Isolate every line in the records below with "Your" in it.

(Saved entries)
------------------------------------------------
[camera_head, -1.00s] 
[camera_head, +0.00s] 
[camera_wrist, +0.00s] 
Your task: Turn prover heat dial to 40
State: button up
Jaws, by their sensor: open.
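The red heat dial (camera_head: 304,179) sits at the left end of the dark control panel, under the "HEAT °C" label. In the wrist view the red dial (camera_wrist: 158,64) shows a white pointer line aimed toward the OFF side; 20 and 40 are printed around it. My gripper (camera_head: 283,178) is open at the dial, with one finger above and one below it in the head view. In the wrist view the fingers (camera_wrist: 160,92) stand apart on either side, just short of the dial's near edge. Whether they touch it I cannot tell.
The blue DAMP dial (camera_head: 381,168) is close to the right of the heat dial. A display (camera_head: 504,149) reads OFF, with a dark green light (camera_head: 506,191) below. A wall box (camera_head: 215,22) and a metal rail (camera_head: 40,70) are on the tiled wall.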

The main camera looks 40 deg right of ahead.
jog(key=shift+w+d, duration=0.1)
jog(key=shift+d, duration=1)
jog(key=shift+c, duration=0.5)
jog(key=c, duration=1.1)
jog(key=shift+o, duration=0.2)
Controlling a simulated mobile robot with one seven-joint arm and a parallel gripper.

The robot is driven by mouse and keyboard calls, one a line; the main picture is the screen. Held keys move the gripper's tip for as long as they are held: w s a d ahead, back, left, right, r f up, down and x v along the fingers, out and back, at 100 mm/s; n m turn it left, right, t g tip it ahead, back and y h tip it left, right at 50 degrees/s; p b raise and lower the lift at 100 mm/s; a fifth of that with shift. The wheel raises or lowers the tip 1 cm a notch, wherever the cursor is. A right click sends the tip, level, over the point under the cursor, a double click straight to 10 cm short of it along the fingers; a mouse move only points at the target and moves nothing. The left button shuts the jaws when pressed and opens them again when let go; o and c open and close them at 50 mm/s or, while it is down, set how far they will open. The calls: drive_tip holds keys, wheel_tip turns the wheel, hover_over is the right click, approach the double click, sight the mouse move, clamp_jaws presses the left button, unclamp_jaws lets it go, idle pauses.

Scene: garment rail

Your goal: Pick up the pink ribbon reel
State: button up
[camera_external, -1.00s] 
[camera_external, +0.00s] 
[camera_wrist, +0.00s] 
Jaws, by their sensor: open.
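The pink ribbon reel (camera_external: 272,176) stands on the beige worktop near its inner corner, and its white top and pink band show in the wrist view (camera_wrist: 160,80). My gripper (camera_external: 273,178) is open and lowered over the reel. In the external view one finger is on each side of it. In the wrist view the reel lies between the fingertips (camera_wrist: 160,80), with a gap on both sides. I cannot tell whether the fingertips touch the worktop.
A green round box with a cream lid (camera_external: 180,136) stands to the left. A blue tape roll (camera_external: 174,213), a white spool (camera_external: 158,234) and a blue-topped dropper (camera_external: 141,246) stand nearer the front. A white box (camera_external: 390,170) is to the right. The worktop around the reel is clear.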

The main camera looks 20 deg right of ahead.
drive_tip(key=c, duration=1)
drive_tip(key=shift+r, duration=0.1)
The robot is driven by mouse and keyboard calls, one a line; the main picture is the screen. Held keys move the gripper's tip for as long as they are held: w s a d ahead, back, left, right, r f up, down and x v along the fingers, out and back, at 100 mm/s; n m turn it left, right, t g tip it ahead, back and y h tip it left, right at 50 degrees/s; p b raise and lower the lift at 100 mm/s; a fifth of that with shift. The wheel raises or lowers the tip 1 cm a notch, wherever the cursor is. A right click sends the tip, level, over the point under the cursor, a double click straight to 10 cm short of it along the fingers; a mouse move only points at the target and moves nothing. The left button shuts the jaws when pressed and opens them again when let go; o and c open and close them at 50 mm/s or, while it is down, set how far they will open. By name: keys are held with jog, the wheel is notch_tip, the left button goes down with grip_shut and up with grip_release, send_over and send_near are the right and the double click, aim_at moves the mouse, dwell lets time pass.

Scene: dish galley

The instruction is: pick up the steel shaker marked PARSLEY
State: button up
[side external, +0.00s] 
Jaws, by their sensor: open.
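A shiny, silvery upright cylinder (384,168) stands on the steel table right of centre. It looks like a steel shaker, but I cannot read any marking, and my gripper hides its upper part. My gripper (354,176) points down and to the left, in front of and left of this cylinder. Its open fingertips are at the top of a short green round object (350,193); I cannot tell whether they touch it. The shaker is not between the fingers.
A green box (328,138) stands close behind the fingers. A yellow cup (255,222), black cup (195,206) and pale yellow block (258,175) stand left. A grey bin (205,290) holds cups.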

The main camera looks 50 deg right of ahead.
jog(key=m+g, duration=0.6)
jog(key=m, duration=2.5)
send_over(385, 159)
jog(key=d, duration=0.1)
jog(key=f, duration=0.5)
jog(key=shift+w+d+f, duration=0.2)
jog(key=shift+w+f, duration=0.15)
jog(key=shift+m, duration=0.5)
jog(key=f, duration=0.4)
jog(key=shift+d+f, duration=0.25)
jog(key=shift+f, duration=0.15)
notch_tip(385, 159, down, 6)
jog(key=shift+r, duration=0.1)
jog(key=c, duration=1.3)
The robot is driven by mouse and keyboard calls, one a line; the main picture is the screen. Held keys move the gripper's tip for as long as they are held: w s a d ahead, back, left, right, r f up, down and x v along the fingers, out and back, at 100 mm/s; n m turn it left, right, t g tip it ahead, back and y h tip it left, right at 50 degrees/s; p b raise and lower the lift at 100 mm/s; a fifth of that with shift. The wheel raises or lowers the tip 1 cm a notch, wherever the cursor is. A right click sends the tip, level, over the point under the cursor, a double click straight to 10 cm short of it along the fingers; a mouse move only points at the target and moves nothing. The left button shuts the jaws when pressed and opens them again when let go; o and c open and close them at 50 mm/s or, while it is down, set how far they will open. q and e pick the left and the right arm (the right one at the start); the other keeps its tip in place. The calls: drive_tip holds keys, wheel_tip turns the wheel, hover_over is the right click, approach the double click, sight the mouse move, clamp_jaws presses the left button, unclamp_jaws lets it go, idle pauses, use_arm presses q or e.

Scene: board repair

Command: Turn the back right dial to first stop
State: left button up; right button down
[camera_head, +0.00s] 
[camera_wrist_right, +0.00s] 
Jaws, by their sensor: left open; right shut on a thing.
------------------------------------------------
▸ Completed exercise:
Your task: Turn prover heat dial to 40
Your goal: Pick up the pink ribbon reel

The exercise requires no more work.